State-of-the-Art Text Embeddings
https://www.sbert.net
Apache License 2.0
15.23k stars 2.47k forks source link

Performance of the pretrained model #49

Closed Kyubyong closed 4 years ago

Kyubyong commented 5 years ago

I ran the following command:

python examples/evaluation_stsbenchmark.py

And I got the following results:

2019-11-06 09:47:12 - Cosine-Similarity : Pearson: 0.7415 Spearman: *0.7698 2019-11-06 09:47:12 - Manhattan-Distance: Pearson: 0.7730 Spearman: 0.7712 2019-11-06 09:47:12 - Euclidean-Distance: Pearson: 0.7713 Spearman: 0.7707 2019-11-06 09:47:12 - Dot-Product-Similarity: Pearson: 0.7273 Spearman: 0.7270

I'm confused because you reported the best performance is 77.12 for cosine-similarity and spearman. According to the results above, it's 76.98. Please correct me if I'm wrong.
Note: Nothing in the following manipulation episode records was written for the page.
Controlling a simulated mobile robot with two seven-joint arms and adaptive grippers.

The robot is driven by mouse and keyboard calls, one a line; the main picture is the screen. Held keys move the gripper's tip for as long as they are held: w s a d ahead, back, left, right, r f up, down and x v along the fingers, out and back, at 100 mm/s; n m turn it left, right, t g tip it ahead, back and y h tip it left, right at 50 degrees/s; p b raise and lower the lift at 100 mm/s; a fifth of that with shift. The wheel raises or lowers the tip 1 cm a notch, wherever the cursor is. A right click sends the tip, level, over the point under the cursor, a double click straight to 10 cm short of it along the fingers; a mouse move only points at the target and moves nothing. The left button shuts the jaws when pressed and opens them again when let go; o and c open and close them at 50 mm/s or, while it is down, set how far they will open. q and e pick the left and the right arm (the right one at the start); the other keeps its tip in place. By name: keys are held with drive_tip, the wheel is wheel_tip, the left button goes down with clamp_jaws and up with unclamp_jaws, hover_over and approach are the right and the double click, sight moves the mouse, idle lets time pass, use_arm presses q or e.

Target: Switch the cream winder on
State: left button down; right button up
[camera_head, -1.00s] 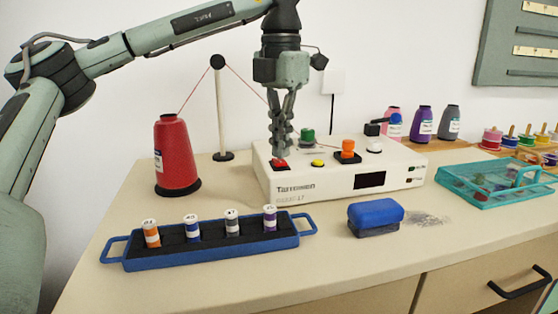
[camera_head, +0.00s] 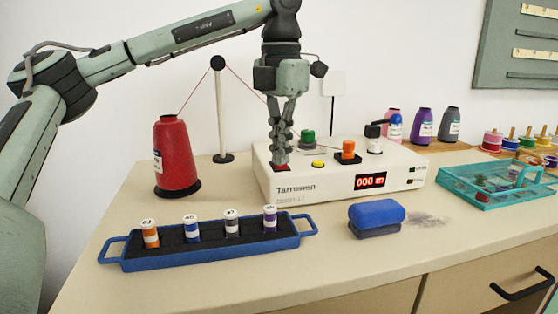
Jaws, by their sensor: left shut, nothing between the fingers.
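The cream winder (camera_head: 318,187) stands in the middle of the counter. Its display (camera_head: 370,181) is lit with red digits reading 000. A red switch (camera_head: 281,168) is at the left of its top, partly hidden by my left gripper. My left gripper (camera_head: 281,160) points straight down, shut and empty, with its fingertips at the red switch, seemingly touching it. A yellow button (camera_head: 318,163) and an orange knob (camera_head: 348,149) sit to the right on the winder's top. My right gripper is not in view.
A red thread cone (camera_head: 175,157) and a thread post (camera_head: 220,115) stand left of the winder. A blue tray (camera_head: 208,254) with several spools and a blue-topped block (camera_head: 376,215) are in front. A teal tray (camera_head: 497,190) is at right.

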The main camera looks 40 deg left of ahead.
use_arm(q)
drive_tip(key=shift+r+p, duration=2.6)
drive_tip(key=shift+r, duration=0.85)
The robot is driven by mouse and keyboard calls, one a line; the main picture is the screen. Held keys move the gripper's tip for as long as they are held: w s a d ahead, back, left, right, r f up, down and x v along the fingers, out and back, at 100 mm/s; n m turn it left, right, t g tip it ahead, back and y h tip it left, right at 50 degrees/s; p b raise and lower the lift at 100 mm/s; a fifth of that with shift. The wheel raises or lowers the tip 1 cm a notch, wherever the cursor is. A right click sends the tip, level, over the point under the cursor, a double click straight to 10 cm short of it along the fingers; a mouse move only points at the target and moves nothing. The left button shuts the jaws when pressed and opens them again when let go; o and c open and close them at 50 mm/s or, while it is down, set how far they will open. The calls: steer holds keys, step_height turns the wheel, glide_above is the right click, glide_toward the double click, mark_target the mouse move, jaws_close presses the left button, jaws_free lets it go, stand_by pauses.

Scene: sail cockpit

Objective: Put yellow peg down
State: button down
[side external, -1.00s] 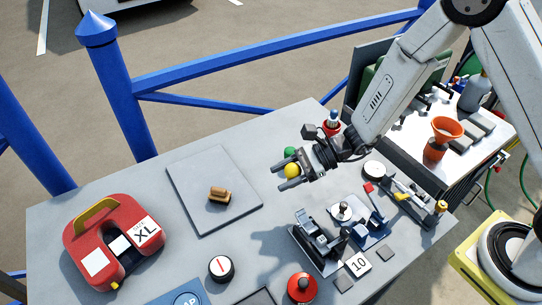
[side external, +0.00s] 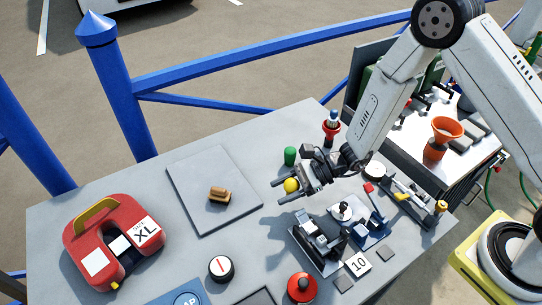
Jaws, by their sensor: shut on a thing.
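My gripper (side external: 284,191) hangs over the back middle of the grey table, its fingers pointing left. It is shut on the yellow peg (side external: 291,185), whose round yellow end shows between the fingers. The rest of the peg is hidden, and I cannot tell whether it touches the table. A green peg (side external: 290,156) stands upright on the table just behind the gripper.
A red peg-like piece (side external: 331,128) stands behind my wrist. Black clamp-like hardware (side external: 319,240) and a blue-based fitting (side external: 367,222) are in front. A grey plate (side external: 205,165) with a small brown item (side external: 220,194) lies left. The table between plate and gripper is clear.

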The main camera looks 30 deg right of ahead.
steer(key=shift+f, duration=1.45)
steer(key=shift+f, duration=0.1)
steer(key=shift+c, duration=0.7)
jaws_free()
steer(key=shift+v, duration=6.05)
nreimers commented 5 years ago

Hi @Kyubyong, I started to report the maximum for the scores cosine/manhatten/euclidean/dot-product. I'm sorry if somewhere is still mentioned that the reported scores in the readme are from consine-similarity.

Cosine / Manhatten / Euclidean / Dot-Product are computational wise quite comparable, i.e., if I have an unsupervised task like semantic search, then, from the computational overhead, it does not really matter if I use cosine similarity, Manhatten distance, Euclidean distance, or dot product. The computation is comparable (sometimes equivalent) and for each metric, efficient index structures can be created.

For most sentence embeddings methods, the choice of Cosine/Manhatten/Euclidean/Dot makes no large difference and scores are comparable. But for some sentence embeddings methods, it makes a big difference.

For example when I used the XLNet methods, I got quite bad scores with cosine-similarity, about 20 percentage points lower than with Manhatten distance.

In order to eliminate the impact of the distance function, I think it is better to test with several functions (cosine/manhatten/eucl.) and to see what works for the selected sentence embeddings methods. In most cases, the differences are not that large. But in same cases, it can play a big role.

Best regards Nils Reimers